(Dataset rows):
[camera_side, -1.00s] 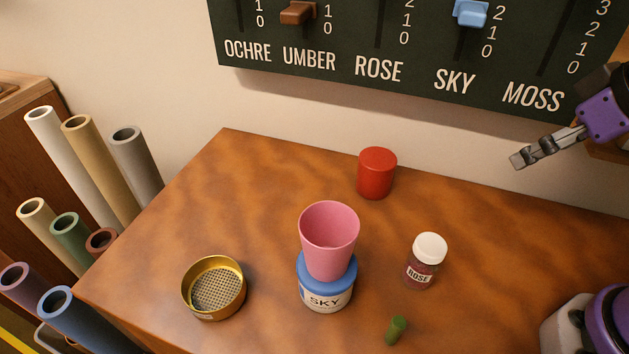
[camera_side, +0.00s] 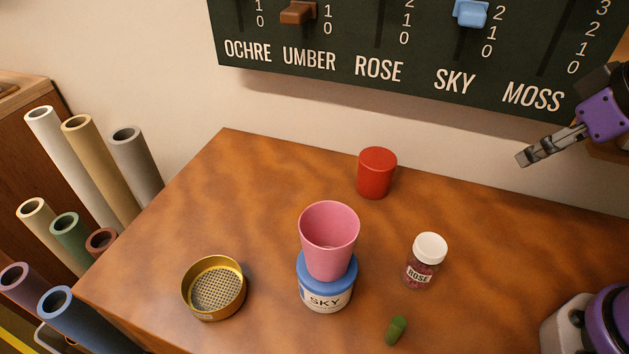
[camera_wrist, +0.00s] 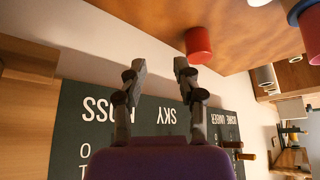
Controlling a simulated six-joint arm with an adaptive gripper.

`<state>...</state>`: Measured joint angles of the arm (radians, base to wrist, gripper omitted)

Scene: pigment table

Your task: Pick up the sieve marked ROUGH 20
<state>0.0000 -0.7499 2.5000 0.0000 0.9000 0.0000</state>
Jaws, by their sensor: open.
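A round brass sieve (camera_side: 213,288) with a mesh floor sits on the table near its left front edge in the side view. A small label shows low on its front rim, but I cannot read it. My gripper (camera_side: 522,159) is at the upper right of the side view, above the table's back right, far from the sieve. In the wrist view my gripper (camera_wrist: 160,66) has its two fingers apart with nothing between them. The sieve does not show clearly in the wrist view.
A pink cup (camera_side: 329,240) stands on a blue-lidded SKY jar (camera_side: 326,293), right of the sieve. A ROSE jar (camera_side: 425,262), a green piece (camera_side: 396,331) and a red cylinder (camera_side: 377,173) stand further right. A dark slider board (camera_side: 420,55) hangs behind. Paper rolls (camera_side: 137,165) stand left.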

--

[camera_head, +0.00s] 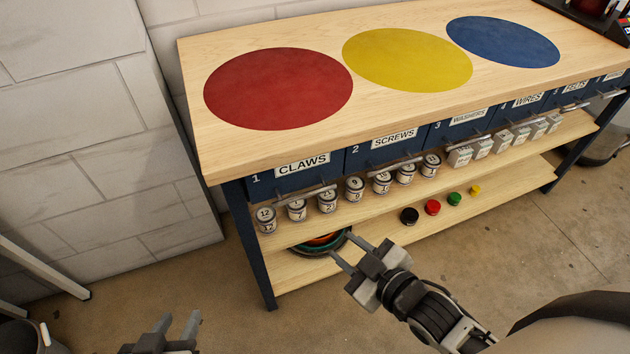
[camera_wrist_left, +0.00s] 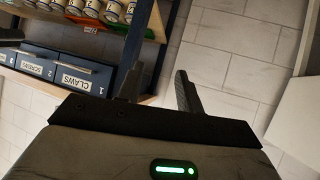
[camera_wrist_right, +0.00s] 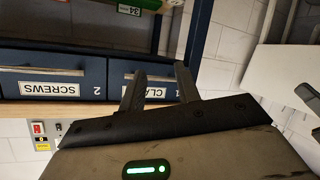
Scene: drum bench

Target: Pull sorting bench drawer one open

(What is being asked): Give again the run of lines that opens at the line with "wrist, gripper omitted)" and closes at the line with "Your task: Pick up the sieve marked ROUGH 20", exactly, and only that run.

(Written response):
`<state>...</state>`: Measured joint angles of the arm (radians, base to wrist, gripper omitted)

Scene: pigment table

Your task: Pick up the sieve marked ROUGH 20

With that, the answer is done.